◆ **TASK PROMPT**:
Repeat the whole of the data, keeping every detail the same.

◆ **Rows about robot tasks**:
--- --- ---

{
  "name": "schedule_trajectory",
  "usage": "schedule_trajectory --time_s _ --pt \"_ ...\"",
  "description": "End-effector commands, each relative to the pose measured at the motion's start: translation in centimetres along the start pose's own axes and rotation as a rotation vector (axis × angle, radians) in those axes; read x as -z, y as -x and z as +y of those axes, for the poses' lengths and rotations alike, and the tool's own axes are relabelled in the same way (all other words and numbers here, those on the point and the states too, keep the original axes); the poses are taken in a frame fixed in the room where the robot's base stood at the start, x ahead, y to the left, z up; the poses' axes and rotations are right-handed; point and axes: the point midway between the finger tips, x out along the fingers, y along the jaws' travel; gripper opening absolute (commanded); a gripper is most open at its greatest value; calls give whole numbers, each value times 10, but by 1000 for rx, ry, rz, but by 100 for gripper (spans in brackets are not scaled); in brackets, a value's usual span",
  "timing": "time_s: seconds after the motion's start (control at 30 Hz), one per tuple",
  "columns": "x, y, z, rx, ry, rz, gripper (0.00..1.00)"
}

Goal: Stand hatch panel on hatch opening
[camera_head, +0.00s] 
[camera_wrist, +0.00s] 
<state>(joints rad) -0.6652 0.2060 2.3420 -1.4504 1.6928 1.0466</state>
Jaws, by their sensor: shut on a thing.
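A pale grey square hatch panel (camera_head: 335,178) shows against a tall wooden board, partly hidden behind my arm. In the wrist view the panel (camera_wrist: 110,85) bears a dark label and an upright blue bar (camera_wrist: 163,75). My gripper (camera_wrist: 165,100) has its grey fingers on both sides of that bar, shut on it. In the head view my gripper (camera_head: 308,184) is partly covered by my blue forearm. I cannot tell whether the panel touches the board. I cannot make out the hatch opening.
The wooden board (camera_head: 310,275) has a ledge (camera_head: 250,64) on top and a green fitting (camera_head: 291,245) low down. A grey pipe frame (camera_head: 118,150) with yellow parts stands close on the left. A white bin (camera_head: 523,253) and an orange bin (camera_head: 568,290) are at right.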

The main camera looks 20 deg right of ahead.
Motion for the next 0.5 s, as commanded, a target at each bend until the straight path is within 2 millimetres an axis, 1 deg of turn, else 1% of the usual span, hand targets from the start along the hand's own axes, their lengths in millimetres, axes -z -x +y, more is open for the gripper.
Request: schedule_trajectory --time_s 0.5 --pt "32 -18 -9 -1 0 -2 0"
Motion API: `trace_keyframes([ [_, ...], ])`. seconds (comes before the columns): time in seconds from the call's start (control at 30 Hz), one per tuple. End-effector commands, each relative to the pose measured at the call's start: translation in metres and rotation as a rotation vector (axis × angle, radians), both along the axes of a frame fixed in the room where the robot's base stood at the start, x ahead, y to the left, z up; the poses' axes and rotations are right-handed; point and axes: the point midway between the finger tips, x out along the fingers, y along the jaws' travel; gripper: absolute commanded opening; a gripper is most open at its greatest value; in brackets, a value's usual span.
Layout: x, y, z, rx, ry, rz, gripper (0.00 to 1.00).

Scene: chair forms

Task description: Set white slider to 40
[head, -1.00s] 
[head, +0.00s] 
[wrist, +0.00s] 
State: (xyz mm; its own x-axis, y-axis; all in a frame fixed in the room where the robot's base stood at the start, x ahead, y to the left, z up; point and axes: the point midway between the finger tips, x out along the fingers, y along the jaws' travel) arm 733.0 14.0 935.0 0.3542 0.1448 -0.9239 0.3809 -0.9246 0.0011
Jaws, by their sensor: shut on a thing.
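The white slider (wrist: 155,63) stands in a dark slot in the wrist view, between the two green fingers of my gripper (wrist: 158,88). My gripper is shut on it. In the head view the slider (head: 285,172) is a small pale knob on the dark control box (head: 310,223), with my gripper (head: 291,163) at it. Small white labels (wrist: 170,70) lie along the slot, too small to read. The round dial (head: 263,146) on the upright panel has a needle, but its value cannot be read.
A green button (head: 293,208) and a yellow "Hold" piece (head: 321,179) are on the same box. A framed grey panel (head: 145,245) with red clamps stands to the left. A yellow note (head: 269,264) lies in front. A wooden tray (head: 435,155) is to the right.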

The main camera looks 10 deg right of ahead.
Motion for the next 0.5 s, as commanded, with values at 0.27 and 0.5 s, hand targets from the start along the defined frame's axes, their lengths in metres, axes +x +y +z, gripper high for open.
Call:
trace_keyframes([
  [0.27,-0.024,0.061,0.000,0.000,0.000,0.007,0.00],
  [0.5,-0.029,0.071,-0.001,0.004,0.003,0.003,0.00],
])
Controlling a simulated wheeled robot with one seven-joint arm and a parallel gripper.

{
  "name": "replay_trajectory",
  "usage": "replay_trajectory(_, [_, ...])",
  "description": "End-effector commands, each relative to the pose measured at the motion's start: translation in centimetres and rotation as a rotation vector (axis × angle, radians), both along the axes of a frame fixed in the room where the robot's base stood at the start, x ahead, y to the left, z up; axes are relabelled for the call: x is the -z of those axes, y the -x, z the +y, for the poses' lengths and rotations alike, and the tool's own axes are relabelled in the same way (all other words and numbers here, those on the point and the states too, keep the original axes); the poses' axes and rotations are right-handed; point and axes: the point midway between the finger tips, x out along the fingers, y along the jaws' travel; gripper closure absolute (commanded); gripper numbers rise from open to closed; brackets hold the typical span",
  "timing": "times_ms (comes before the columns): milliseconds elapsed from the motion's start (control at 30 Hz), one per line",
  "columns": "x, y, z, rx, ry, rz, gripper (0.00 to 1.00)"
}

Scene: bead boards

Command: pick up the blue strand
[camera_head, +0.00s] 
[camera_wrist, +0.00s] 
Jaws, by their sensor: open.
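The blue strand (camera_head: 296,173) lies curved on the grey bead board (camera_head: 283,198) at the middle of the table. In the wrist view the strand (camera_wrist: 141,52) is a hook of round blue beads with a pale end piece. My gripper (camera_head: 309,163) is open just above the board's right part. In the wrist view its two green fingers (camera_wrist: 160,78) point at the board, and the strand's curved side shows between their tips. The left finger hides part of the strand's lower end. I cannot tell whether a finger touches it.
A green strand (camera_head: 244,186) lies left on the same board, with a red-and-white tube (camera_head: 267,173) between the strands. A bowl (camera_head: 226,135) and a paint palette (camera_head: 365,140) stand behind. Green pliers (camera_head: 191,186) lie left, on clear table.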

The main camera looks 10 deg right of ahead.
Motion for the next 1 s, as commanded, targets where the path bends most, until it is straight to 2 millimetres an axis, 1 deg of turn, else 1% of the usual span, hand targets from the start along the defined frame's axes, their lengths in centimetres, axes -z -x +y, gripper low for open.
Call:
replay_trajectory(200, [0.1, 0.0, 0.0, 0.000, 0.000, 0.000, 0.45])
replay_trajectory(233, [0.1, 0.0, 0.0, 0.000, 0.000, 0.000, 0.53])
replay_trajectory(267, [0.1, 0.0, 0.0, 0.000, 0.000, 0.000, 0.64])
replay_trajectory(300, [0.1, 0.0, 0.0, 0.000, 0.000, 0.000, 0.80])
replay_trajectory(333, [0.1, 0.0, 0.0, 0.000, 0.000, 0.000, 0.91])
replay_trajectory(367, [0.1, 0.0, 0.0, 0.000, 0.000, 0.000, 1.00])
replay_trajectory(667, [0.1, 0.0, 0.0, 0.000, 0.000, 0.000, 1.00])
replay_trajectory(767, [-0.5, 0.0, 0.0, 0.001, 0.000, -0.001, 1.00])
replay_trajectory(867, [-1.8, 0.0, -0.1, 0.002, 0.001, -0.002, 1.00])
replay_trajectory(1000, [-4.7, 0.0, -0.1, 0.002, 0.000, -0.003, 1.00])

--- --- ---

◆ **TASK SOLUTION**:
{
  "name": "schedule_trajectory",
  "usage": "schedule_trajectory --time_s _ --pt \"_ ...\"",
  "description": "End-effector commands, each relative to the pose measured at the motion's start: translation in centimetres along the start pose's own axes and rotation as a rotation vector (axis × angle, radians) in those axes; read x as -z, y as -x and z as +y of those axes, for the poses' lengths and rotations alike, and the tool's own axes are relabelled in the same way (all other words and numbers here, those on the point and the states too, keep the original axes); the poses are taken in a frame fixed in the room where the robot's base stood at the start, x ahead, y to the left, z up; the poses' axes and rotations are right-handed; point and axes: the point midway between the finger tips, x out along the fingers, y along the jaws' travel; gripper opening absolute (commanded); a gripper is most open at its greatest value; calls give whole numbers, each value times 10, but by 1000 for rx, ry, rz, but by 100 for gripper (spans in brackets are not scaled); in brackets, a value's usual span",
  "timing": "time_s: seconds after the motion's start (control at 30 Hz), one per tuple",
  "columns": "x, y, z, rx, ry, rz, gripper (0.00..1.00)"
}

Goal: Stand hatch panel on hatch opening
[camera_head, +0.00s] 
[camera_wrist, +0.00s] 
<state>(joints rad) -0.6652 0.2060 2.3420 -1.4504 1.6928 1.0466</state>
Jaws, by their sensor: shut on a thing.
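A pale grey square hatch panel (camera_head: 335,178) shows against a tall wooden board, partly hidden behind my arm. In the wrist view the panel (camera_wrist: 110,85) bears a dark label and an upright blue bar (camera_wrist: 163,75). My gripper (camera_wrist: 165,100) has its grey fingers on both sides of that bar, shut on it. In the head view my gripper (camera_head: 308,184) is partly covered by my blue forearm. I cannot tell whether the panel touches the board. I cannot make out the hatch opening.
The wooden board (camera_head: 310,275) has a ledge (camera_head: 250,64) on top and a green fitting (camera_head: 291,245) low down. A grey pipe frame (camera_head: 118,150) with yellow parts stands close on the left. A white bin (camera_head: 523,253) and an orange bin (camera_head: 568,290) are at right.

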The main camera looks 20 deg right of ahead.
Motion for the next 0.5 s, as commanded, a target at each bend until the straight path is within 2 millimetres an axis, 1 deg of turn, else 1% of the usual span, hand targets from the start along the hand's own axes, their lengths in millimetres, axes -z -x +y, more is open for the gripper.
Request: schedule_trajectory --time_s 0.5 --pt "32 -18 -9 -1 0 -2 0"
Motion API: `trace_keyframes([ [_, ...], ])`. seconds (comes before the columns): time in seconds from the call's start (control at 30 Hz), one per tuple. End-effector commands, each relative to the pose measured at the call's start: translation in metres and rotation as a rotation vector (axis × angle, radians), both along the axes of a frame fixed in the room where the robot's base stood at the start, x ahead, y to the left, z up; the poses' axes and rotations are right-handed; point and axes: the point midway between the finger tips, x out along the fingers, y along the jaws' travel; gripper: absolute commanded opening; a gripper is most open at its greatest value; in brackets, a value's usual span.
Layout: x, y, z, rx, ry, rz, gripper (0.00 to 1.00).

Scene: chair forms

Task description: Set white slider to 40
[head, -1.00s] 
[head, +0.00s] 
[wrist, +0.00s] 
State: (xyz mm; its own x-axis, y-axis; all in a frame fixed in the room where the robot's base stood at the start, x ahead, y to the left, z up; point and axes: the point midway between the finger tips, x out along the fingers, y along the jaws' travel) arm 733.0 14.0 935.0 0.3542 0.1448 -0.9239 0.3809 -0.9246 0.0011
Jaws, by their sensor: shut on a thing.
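The white slider (wrist: 155,63) stands in a dark slot in the wrist view, between the two green fingers of my gripper (wrist: 158,88). My gripper is shut on it. In the head view the slider (head: 285,172) is a small pale knob on the dark control box (head: 310,223), with my gripper (head: 291,163) at it. Small white labels (wrist: 170,70) lie along the slot, too small to read. The round dial (head: 263,146) on the upright panel has a needle, but its value cannot be read.
A green button (head: 293,208) and a yellow "Hold" piece (head: 321,179) are on the same box. A framed grey panel (head: 145,245) with red clamps stands to the left. A yellow note (head: 269,264) lies in front. A wooden tray (head: 435,155) is to the right.

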The main camera looks 10 deg right of ahead.
Motion for the next 0.5 s, as commanded, with values at 0.27 and 0.5 s, hand targets from the start along the defined frame's axes, their lengths in metres, axes +x +y +z, gripper high for open.
Call:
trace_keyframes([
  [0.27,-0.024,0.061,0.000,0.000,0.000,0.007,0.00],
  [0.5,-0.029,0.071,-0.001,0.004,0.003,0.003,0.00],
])
Controlling a simulated wheeled robot with one seven-joint arm and a parallel gripper.

{
  "name": "replay_trajectory",
  "usage": "replay_trajectory(_, [_, ...])",
  "description": "End-effector commands, each relative to the pose measured at the motion's start: translation in centimetres and rotation as a rotation vector (axis × angle, radians), both along the axes of a frame fixed in the room where the robot's base stood at the start, x ahead, y to the left, z up; axes are relabelled for the call: x is the -z of those axes, y the -x, z the +y, for the poses' lengths and rotations alike, and the tool's own axes are relabelled in the same way (all other words and numbers here, those on the point and the states too, keep the original axes); the poses' axes and rotations are right-handed; point and axes: the point midway between the finger tips, x out along the fingers, y along the jaws' travel; gripper closure absolute (commanded); gripper numbers rise from open to closed; brackets hold the typical span",
  "timing": "times_ms (comes before the columns): milliseconds elapsed from the motion's start (control at 30 Hz), one per line",
  "columns": "x, y, z, rx, ry, rz, gripper (0.00 to 1.00)"
}

Scene: bead boards

Command: pick up the blue strand
[camera_head, +0.00s] 
[camera_wrist, +0.00s] 
Jaws, by their sensor: open.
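The blue strand (camera_head: 296,173) lies curved on the grey bead board (camera_head: 283,198) at the middle of the table. In the wrist view the strand (camera_wrist: 141,52) is a hook of round blue beads with a pale end piece. My gripper (camera_head: 309,163) is open just above the board's right part. In the wrist view its two green fingers (camera_wrist: 160,78) point at the board, and the strand's curved side shows between their tips. The left finger hides part of the strand's lower end. I cannot tell whether a finger touches it.
A green strand (camera_head: 244,186) lies left on the same board, with a red-and-white tube (camera_head: 267,173) between the strands. A bowl (camera_head: 226,135) and a paint palette (camera_head: 365,140) stand behind. Green pliers (camera_head: 191,186) lie left, on clear table.

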The main camera looks 10 deg right of ahead.
Motion for the next 1 s, as commanded, targets where the path bends most, until it is straight to 2 millimetres an axis, 1 deg of turn, else 1% of the usual span, hand targets from the start along the defined frame's axes, their lengths in centimetres, axes -z -x +y, gripper low for open.
Call:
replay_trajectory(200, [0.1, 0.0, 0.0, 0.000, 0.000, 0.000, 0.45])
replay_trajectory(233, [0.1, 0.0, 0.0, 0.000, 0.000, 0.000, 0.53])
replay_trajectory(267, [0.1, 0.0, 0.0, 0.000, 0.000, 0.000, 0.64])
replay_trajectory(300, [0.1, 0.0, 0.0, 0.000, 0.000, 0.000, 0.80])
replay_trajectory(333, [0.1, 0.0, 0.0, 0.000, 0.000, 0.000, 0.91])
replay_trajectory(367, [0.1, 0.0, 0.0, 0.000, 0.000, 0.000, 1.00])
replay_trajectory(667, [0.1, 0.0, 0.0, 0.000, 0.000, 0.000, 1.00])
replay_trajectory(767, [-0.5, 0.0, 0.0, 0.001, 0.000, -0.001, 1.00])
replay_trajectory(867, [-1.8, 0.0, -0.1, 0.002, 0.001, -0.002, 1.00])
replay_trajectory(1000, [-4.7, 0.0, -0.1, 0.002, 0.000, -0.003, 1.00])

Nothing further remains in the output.